Darren Reed wrote:

Part of where I'm coming from is that the naive systems person using Solaris might put 4GB of RAM into a box and expect 3GB of that to be available for network buffers in an environment where the box is primarily only forwarding traffic. If the network drivers are only using [d]esballoc then that isn't going to happen. Currently, is there any way someone might learn about that besides reading source code?

Even if the box is only forwarding at IP, it isn't clear that having 3Gig of buffers is needed. Normally the buffering in a router is a small fraction of the aggregate bandwidth*delay product for all the flows going through the router; 24 Gigabits of buffers would match the BW*delay at 10 Gigabit NIC and averge 2.4 second rtt so I think that is way more than is ever needed.
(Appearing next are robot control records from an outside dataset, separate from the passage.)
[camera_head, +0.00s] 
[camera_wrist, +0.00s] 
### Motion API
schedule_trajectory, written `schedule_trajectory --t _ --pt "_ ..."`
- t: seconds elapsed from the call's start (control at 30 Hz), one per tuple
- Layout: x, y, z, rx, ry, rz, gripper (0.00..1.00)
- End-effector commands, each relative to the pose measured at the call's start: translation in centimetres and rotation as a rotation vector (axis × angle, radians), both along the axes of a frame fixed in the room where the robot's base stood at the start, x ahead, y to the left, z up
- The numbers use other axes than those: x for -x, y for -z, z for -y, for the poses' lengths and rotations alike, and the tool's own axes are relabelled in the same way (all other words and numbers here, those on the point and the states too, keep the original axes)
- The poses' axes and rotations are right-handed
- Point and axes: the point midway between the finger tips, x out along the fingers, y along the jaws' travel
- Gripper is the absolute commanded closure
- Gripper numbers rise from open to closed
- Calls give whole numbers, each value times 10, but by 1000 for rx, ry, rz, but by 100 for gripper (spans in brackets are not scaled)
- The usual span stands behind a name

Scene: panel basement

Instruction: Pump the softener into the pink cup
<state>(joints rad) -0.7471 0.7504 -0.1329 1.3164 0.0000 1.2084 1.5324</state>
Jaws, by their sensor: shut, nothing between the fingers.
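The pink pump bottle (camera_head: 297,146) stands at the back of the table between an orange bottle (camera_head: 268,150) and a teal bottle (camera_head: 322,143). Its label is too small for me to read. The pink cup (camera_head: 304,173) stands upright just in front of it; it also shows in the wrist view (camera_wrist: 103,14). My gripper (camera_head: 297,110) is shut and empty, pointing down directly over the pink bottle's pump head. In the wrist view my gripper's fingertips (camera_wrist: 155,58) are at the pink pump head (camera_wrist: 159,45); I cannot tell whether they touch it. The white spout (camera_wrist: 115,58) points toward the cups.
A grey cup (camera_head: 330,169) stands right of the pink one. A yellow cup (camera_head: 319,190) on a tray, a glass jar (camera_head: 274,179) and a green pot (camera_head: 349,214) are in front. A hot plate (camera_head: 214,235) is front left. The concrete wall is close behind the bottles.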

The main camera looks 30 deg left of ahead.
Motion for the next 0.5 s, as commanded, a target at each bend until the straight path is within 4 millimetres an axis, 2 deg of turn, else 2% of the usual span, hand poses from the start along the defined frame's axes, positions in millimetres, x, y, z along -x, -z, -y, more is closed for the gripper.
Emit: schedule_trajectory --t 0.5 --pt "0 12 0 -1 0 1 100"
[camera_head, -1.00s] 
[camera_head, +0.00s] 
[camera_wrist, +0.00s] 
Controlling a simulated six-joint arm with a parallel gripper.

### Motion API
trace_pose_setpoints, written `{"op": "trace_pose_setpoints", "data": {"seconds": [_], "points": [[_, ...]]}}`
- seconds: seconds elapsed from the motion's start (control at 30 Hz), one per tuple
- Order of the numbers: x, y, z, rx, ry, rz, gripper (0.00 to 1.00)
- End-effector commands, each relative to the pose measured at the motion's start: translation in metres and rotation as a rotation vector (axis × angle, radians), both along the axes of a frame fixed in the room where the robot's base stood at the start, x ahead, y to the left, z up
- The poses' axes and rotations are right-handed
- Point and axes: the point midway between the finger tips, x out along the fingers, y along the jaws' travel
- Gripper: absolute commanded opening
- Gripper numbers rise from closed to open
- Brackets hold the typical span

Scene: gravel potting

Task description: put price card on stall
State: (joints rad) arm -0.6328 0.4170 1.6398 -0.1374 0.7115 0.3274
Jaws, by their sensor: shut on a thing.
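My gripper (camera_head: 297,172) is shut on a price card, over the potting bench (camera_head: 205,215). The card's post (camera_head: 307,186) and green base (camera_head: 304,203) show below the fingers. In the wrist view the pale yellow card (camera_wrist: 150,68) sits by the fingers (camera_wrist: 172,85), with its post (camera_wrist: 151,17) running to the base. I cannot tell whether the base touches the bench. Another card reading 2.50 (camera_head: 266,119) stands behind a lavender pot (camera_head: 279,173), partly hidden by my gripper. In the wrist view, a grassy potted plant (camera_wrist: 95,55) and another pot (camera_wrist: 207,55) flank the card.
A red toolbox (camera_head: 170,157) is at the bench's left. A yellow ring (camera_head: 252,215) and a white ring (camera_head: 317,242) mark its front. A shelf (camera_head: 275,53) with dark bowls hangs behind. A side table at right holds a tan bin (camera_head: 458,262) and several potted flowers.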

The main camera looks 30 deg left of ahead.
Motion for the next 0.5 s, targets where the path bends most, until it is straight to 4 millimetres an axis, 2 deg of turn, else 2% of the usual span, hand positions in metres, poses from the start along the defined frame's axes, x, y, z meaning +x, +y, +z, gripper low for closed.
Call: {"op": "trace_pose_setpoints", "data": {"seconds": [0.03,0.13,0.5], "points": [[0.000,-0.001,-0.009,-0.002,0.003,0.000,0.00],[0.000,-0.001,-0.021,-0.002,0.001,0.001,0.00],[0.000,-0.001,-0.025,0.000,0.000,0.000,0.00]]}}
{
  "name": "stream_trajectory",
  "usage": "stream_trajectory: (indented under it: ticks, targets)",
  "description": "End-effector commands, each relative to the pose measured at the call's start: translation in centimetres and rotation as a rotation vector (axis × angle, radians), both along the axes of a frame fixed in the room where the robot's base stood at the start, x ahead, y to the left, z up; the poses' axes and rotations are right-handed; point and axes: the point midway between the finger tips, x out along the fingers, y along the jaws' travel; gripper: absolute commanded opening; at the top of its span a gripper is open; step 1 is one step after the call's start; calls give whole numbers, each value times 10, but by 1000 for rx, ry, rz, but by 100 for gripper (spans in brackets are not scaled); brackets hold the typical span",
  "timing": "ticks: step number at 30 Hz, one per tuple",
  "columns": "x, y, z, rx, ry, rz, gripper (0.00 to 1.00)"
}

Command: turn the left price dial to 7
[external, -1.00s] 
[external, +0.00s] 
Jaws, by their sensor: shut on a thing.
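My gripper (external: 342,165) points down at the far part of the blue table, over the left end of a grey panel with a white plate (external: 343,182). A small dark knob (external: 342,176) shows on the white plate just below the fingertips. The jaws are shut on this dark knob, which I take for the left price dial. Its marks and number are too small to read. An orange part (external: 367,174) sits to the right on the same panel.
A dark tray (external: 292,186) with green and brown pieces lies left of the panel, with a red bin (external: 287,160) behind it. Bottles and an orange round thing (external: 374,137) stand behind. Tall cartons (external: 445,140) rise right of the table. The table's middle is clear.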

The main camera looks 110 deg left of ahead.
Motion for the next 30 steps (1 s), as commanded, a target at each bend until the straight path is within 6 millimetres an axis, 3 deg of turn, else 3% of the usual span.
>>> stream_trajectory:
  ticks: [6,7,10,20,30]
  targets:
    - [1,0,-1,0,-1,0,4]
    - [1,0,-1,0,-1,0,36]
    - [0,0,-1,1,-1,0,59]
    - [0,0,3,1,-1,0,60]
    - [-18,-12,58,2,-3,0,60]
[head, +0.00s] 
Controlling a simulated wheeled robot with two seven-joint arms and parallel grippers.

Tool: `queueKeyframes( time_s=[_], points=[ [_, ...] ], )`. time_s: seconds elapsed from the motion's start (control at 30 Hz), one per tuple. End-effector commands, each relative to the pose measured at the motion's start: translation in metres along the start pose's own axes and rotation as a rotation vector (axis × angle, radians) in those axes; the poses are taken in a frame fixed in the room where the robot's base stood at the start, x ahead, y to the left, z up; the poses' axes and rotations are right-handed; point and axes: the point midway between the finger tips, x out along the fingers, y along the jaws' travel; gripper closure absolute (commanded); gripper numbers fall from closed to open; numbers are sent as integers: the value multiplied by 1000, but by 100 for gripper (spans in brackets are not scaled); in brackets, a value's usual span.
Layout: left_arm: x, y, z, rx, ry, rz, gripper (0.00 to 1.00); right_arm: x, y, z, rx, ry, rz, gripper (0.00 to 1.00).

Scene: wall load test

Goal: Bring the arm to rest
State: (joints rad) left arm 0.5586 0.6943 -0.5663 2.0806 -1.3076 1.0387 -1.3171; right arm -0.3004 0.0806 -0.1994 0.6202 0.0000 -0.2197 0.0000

If it turns out that this much buffering is actually needed, and we want to avoid copying data around or too much ddi_dma calls, then the driver would need to hang out about that many receive buffers worth.
With 1500 byte buffers that would be 2 million receive descriptors.
I don't know what the hardware limits are on the number of receive descriptors, but 2M sounds like a lot. My point is that reading and modifying the driver might not be sufficient; might have to modify the NIC hardware.

For less extreme numbers it might be sufficient to be able to control the number of receive buffers/descriptors the driver uses. If we can't make the drivers automatically pick a good number, then perhaps we should look at adding some dladm set-prop properties to be able to control this.